Writing History's Wrongs
Note to President Bush: Beware of finding comfort in hopes that history will look back on you favorably; if you don't take care for your historical narrative while in office, no one will bother to give you credit later.
As the great-granddaughter of Herbert Hoover, I know.
Hoover's stubborn unwillingness to fight for his own legacy may have been honorable, but has resulted in eighty years of bad press. Being related to Hoover has given me a special appreciation for the importance of presidential communication, and in Hoover's case, an example of how effective a counter-narrative can be. It's remarkable that forty-five years after his death, contemporary commentators like Rachel Maddow make popsicle stick cut outs of Hoover and sarcastically recycle 75 year old FDR generated talking points. If America knew more about the real Herbert Hoover, Rachel Maddow, John McCain, Paul Krugman, the Wall Street Journal editorial board, and even Dick Cheney would be ashamed of their role reinforcing the stereotype of Hoover as the economic anti-Christ.

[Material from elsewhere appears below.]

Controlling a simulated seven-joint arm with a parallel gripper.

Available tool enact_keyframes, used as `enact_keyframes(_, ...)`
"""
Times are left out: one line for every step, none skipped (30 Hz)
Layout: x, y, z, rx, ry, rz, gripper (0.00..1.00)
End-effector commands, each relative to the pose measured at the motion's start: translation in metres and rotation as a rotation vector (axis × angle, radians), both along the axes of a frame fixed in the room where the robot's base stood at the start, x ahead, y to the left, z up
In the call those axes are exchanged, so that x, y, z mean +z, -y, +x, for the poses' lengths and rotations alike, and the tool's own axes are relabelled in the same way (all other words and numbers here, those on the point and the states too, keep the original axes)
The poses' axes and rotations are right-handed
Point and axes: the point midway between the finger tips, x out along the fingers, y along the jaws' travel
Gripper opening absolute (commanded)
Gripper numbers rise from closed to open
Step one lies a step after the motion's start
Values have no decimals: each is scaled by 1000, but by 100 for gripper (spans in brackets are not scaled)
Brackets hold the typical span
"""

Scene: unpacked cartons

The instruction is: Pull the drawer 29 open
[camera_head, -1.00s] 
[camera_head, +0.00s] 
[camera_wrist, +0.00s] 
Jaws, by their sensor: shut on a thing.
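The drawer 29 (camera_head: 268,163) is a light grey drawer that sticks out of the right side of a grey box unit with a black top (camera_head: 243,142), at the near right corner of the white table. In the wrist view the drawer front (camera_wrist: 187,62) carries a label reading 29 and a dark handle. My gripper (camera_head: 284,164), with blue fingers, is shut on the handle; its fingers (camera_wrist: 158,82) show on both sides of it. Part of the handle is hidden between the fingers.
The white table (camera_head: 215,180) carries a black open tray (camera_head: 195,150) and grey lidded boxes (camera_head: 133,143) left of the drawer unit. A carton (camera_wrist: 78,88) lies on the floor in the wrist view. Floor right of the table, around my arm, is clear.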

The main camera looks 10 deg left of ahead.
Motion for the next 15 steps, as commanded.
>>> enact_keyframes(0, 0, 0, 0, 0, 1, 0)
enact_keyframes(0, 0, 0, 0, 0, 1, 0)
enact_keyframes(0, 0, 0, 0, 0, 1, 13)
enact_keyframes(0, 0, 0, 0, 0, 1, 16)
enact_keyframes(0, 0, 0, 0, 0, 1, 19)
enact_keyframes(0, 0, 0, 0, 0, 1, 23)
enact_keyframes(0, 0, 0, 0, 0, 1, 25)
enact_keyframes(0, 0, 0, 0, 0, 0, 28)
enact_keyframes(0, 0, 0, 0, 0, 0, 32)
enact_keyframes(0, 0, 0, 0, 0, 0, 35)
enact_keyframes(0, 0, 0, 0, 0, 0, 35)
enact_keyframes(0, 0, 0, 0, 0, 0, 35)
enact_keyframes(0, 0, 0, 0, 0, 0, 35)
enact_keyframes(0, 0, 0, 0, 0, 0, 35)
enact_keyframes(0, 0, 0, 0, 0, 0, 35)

No American president's reputation has been so removed from the larger context of his life accomplishments, or been the recipient of such multi-generational partisan slander as Herbert Hoover. It is my hope that mainstream historical narrative will someday get Hoover right, but his own actions make this a challenging prospect. During his presidency he considered it a misallocation of energy to devote any time to image-tending or public perception (an extension of his Quaker-faith), especially if that energy that could be dedicated to fixing problems (the engineer's creed).
While I don't foresee resolution of Hoover's legacy in the near-term, it is possible that 2009 could fertilize our collective conscience for an eventual re-evaluation of Herbert Hoover's role in history.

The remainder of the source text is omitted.